Practical tips for May

Book all major site tickets — Colosseum, Vatican Museums, Borghese Gallery — at least two weeks in advance. The Borghese Gallery has strict capacity limits and requires a timed reservation with no exceptions. For the Vatican, early-morning (7:30 AM opening) or Friday afternoon slots tend to have the shortest waits. May 1st is a public holiday: banks, post offices, and many shops close, and transport runs on a reduced schedule, so plan accordingly. Restaurant reservations for Friday and Saturday dinner in Trastevere, Testaccio, and Monti should be made 2-3 days ahead for popular spots. Dress codes matter at churches — St. Peter's Basilica and most major churches enforce shoulders-and-knees coverage.
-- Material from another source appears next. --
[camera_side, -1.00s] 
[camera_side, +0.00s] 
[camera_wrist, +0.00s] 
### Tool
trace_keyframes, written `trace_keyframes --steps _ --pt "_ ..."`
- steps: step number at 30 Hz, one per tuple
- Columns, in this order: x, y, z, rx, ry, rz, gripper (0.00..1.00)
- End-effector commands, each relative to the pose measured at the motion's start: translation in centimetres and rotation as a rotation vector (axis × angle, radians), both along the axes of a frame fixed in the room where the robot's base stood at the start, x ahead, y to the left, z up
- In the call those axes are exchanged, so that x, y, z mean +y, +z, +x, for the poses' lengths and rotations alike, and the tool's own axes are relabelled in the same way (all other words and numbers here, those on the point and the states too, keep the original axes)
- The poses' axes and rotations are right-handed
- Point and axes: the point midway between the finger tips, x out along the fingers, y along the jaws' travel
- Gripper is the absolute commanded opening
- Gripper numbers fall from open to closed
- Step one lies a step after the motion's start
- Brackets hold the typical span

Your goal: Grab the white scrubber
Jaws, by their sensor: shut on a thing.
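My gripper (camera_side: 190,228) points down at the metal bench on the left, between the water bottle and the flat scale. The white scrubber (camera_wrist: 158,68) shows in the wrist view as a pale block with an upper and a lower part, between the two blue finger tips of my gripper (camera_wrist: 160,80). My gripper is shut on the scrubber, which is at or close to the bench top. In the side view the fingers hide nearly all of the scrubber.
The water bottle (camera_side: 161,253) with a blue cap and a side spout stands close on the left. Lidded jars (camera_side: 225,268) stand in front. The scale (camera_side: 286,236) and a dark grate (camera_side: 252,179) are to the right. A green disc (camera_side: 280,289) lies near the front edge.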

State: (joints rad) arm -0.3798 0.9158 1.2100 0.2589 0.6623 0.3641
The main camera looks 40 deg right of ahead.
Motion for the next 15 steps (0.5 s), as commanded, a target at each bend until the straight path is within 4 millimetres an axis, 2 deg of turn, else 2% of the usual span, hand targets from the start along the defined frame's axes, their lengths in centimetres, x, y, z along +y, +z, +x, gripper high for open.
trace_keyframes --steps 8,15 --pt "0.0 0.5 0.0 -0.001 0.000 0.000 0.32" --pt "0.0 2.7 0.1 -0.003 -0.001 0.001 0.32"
The Metro runs until 23:30 Sunday through Thursday and until 1:30 AM on Friday and Saturday nights. Taxis from Fiumicino airport have a fixed-rate fare to anywhere inside the Aurelian Walls — confirm the price before departure and do not accept metered fares for this route.

FAQ

Is May a good time to visit Rome?

May is one of the two best months to visit Rome, alongside October. Temperatures average 23.8°C (75°F) during the day — comfortable for all-day sightseeing on foot — and evenings are cool without being cold. Everything is open, the gardens are in bloom, and the produce at markets is at its seasonal peak. The only real downside is that everyone else knows this too, so expect high-season crowds and pricing. If you can handle the lines and the costs, May is about as good as Rome gets.
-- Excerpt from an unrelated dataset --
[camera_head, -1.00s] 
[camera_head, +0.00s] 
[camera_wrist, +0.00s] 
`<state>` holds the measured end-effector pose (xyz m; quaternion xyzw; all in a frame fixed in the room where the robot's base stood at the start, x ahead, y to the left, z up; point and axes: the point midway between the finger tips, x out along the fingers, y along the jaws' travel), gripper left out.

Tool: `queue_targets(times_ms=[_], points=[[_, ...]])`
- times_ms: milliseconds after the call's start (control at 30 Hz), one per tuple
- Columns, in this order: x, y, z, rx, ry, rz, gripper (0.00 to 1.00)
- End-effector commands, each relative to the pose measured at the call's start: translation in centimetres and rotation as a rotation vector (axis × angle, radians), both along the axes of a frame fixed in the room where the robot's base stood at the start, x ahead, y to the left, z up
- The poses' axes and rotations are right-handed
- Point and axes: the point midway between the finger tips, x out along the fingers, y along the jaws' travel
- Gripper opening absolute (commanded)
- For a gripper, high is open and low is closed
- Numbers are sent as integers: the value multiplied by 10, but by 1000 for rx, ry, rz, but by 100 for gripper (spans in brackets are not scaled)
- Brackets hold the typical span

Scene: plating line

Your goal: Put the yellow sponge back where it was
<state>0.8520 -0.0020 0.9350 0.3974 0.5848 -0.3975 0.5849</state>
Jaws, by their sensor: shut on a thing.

What is the weather like in Rome in May?

Expect warm, mostly pleasant days averaging 23.8°C (75°F) with nighttime lows around 13.4°C (56°F). Humidity sits around 71%. Rain is moderate — about 83mm across 12 days — but it typically arrives as short afternoon showers rather than daylong downpours. You might get a string of three or four sunny days followed by a rainy afternoon, then sunshine again. It's warm enough for short sleeves during the day but you'll want a light layer for evenings.

Is Rome crowded in May?

Yes. May is firmly high season and you'll feel it at every major attraction. The Colosseum, Vatican Museums, Trevi Fountain, and Spanish Steps all see significant crowds, between 10 AM and 3 PM. The crowds aren't quite at the July-August peak, but the difference is marginal. Early morning visits (before 9:30 AM) and late afternoon windows offer some relief. Neighborhoods away from the centro storico — Testaccio, Pigneto, Garbatella — remain noticeably calmer.

How many days do you need in Rome in May?

Four full days is the sweet spot for a first visit. That gives you a day each for the Vatican area, the Colosseum and Forum, a Trastevere-and-south-of-the-Tiber day, and a flex day for the Borghese Gallery, a day trip to the Castelli Romani, or just wandering. Three days feels rushed; five or more lets you get into the rhythm of the city and discover neighborhoods beyond the tourist circuit. In May specifically, the pleasant weather means you can comfortably fit more into each day than you could in August heat.

Should I book tours and tickets in advance for May?

Absolutely. May is not the month for spontaneous walk-up visits to major sites. The Borghese Gallery requires advance reservations — there's no other way in. Colosseum timed-entry tickets sell out for morning slots days ahead. Vatican Museums skip-the-line tickets are worth every cent given the alternative is standing in a line that routinely exceeds an hour. Book at least two weeks ahead for all three. Restaurant reservations at popular trattorias in Trastevere and Monti should be made 2-3 days in advance for weekend dinners.